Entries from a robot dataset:

______________________________

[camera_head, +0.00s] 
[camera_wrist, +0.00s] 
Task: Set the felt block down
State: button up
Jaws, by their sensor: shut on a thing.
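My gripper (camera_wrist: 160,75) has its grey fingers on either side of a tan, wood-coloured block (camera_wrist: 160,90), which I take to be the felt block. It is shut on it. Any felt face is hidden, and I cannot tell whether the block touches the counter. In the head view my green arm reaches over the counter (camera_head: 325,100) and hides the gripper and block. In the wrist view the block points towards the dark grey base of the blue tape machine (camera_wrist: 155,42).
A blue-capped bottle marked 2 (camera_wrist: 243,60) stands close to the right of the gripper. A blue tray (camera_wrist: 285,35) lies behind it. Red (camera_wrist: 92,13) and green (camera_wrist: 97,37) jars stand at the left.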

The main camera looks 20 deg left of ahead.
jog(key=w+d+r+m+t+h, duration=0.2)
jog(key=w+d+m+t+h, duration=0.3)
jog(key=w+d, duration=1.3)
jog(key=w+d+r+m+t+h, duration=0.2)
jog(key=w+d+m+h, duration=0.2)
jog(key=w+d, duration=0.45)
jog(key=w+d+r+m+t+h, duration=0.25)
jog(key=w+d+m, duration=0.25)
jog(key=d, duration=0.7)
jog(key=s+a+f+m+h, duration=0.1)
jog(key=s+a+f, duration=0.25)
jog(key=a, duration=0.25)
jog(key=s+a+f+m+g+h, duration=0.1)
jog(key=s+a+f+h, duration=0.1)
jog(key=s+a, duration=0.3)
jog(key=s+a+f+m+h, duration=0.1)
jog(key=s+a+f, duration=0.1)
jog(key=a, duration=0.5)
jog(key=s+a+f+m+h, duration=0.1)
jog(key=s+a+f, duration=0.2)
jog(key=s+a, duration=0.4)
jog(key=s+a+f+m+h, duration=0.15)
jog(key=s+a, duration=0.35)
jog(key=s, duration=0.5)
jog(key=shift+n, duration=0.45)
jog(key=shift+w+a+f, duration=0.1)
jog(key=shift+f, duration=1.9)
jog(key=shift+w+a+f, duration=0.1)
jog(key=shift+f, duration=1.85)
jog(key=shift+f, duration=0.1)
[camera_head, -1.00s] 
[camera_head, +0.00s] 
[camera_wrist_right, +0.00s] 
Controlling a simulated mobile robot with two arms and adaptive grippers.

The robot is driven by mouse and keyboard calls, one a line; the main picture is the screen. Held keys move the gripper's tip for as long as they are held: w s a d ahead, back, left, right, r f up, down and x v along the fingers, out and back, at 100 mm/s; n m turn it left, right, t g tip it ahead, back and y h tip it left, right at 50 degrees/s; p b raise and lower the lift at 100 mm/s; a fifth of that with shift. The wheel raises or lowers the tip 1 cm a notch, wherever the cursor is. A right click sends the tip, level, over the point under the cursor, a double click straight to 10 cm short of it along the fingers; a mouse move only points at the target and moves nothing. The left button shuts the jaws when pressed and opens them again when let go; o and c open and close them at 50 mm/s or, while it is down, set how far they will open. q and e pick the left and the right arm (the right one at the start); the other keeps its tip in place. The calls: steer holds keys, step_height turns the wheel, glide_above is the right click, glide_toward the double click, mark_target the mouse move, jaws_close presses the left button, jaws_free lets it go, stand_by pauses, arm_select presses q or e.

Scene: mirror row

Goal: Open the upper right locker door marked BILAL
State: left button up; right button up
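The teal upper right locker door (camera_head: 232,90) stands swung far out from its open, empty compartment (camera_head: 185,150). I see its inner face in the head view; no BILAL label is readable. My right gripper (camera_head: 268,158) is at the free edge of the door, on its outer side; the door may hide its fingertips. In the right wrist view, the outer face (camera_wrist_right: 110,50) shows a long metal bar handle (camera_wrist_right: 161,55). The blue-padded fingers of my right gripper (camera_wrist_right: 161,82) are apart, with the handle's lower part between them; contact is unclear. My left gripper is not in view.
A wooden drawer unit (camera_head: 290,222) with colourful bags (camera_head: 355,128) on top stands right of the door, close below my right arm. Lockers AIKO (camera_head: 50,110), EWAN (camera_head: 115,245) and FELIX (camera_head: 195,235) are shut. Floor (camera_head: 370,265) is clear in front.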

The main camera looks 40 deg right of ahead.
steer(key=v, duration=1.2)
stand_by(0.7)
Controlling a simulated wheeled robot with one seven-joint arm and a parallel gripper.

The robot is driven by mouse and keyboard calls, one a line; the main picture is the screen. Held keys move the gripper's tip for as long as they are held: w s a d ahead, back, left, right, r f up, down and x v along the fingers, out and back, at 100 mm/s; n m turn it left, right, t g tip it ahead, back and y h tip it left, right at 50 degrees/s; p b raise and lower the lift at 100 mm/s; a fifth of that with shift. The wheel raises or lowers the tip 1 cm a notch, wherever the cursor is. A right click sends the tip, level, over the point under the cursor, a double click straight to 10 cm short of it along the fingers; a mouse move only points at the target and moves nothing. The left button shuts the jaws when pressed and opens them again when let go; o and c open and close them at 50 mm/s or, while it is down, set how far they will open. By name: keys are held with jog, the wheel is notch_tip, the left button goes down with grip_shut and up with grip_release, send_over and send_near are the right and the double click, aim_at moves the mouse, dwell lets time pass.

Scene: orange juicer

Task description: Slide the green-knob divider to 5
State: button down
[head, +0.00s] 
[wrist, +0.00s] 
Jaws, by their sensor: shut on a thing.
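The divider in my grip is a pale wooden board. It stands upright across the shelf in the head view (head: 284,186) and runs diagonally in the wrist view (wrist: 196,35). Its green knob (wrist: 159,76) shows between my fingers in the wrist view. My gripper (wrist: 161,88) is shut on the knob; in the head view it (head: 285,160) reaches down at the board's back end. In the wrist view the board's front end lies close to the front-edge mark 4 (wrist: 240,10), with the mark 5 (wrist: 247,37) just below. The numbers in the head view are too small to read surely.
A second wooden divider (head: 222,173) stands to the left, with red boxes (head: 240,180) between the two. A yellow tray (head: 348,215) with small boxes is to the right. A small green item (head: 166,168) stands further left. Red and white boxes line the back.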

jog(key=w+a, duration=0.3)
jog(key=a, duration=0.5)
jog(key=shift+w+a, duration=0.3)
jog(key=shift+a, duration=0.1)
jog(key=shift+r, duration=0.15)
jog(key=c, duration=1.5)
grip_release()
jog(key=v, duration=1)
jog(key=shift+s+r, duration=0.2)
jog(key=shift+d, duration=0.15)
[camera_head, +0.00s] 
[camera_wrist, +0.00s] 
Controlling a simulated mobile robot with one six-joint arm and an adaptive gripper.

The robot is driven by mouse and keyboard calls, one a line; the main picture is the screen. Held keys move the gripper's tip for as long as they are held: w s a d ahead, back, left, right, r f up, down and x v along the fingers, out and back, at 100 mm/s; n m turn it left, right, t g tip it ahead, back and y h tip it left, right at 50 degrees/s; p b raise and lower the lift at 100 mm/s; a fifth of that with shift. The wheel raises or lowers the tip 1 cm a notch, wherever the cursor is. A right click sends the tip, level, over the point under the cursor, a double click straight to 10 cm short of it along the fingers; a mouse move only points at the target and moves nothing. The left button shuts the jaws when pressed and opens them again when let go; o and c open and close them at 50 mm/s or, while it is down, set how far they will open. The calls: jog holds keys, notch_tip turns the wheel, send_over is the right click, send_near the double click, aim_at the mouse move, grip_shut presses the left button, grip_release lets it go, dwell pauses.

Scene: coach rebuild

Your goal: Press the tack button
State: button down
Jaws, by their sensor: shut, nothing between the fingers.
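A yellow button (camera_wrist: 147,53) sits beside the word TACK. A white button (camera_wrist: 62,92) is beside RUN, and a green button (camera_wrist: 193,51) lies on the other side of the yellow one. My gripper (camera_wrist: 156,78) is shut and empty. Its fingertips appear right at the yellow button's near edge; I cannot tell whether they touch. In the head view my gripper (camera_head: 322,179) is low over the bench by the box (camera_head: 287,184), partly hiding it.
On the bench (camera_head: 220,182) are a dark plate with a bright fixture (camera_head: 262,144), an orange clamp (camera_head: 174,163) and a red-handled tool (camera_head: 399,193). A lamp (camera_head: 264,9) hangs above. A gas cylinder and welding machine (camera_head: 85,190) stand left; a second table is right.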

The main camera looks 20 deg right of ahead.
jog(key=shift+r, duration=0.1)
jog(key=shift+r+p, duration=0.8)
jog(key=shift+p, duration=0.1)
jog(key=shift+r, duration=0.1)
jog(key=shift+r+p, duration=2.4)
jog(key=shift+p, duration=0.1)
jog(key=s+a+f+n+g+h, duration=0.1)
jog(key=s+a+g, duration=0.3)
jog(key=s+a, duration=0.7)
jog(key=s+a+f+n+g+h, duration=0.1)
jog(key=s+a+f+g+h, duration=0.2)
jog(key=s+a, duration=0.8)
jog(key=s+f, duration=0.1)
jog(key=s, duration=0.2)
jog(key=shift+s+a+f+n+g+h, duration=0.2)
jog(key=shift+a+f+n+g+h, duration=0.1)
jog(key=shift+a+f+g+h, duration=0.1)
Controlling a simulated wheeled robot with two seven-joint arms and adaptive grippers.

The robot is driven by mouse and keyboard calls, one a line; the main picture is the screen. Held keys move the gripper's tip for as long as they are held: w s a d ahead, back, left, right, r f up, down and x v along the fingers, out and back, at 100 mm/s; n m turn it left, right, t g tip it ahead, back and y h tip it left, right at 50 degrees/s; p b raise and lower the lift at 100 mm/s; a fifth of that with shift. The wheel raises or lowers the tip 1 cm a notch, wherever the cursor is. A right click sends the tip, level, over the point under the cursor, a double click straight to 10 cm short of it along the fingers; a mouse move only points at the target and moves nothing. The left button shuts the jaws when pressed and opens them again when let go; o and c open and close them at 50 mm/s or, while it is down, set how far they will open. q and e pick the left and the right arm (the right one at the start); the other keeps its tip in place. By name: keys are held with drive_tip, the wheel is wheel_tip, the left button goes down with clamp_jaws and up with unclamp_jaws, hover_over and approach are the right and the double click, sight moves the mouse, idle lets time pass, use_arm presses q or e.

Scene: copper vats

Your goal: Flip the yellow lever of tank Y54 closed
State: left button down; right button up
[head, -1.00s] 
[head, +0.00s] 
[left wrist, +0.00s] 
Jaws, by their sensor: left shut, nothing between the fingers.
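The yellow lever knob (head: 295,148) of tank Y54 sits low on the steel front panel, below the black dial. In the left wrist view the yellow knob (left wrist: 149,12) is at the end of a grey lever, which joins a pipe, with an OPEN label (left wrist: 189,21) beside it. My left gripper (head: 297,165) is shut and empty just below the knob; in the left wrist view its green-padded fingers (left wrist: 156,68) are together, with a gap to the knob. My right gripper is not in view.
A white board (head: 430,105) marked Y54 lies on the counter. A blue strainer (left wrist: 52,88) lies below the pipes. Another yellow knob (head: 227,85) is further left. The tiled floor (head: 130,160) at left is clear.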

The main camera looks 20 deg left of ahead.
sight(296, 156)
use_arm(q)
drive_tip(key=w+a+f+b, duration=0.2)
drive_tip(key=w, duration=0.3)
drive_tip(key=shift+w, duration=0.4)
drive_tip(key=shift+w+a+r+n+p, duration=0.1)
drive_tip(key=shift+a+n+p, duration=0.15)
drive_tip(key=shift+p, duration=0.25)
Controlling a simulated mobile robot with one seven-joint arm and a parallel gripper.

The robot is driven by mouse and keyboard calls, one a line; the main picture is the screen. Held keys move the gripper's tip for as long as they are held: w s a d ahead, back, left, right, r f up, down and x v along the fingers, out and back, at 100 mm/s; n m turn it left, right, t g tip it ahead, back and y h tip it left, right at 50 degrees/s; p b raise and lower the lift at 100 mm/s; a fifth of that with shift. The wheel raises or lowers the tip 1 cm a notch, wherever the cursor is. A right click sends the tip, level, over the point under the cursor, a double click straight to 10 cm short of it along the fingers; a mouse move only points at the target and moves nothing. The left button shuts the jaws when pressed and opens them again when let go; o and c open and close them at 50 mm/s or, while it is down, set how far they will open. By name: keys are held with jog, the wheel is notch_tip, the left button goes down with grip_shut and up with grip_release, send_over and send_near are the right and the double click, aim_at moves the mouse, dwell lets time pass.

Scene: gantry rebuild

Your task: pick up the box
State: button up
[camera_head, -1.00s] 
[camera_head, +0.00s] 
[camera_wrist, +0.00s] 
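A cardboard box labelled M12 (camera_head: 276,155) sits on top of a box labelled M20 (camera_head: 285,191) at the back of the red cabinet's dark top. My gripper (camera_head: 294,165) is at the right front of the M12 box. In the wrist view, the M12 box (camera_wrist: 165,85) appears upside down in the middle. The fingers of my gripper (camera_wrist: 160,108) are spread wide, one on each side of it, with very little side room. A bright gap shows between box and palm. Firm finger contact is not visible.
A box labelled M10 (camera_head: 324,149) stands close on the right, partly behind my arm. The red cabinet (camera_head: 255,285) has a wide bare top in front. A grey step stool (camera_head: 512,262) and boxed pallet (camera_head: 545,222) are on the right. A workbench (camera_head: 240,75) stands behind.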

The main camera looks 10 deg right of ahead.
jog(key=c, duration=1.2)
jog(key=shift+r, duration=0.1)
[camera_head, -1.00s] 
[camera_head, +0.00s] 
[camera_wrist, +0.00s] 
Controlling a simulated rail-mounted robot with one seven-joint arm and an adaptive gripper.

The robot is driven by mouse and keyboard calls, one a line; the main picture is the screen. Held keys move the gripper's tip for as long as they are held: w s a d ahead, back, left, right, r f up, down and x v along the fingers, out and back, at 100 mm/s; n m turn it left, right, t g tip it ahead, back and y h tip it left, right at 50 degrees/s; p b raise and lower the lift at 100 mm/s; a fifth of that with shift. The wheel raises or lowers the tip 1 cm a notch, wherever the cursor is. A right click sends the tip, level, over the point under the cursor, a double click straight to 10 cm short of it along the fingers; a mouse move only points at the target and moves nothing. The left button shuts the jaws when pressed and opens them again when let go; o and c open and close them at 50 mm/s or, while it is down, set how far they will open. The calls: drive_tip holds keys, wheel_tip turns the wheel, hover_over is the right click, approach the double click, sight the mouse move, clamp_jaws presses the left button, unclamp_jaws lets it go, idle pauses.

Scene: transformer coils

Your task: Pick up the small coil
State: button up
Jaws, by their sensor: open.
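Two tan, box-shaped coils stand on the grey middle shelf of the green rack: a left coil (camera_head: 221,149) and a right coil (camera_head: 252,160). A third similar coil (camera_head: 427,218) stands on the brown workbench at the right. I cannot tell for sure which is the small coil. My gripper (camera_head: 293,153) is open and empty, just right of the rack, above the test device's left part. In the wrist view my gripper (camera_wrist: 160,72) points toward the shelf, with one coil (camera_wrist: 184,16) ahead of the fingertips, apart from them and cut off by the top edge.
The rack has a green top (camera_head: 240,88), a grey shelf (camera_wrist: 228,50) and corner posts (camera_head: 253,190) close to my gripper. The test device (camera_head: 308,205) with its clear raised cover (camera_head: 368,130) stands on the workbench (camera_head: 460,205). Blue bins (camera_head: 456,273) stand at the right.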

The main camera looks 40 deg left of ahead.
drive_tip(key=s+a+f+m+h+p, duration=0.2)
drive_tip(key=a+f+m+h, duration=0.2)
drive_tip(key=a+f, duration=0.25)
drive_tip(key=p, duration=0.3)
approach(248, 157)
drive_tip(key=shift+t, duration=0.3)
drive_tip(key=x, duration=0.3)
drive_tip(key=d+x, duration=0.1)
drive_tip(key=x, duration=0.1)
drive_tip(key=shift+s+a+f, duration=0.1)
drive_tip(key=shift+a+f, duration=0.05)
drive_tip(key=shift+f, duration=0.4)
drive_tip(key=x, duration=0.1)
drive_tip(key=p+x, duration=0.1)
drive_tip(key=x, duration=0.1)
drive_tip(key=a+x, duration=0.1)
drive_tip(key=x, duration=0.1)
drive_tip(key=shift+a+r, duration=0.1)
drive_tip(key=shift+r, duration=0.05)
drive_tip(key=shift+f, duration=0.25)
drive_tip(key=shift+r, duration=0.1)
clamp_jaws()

______________________________

▶ [EXERCISE DIRECTIONS]
Extract exactly and only the lines above from the line containing "The main camera looks 40 deg right of ahead." through the line containing "Controlling a simulated wheeled robot with one", both end lines included.

▶ [EXERCISE RESPONSE]
The main camera looks 40 deg right of ahead.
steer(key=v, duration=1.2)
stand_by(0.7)
Controlling a simulated wheeled robot with one seven-joint arm and a parallel gripper.

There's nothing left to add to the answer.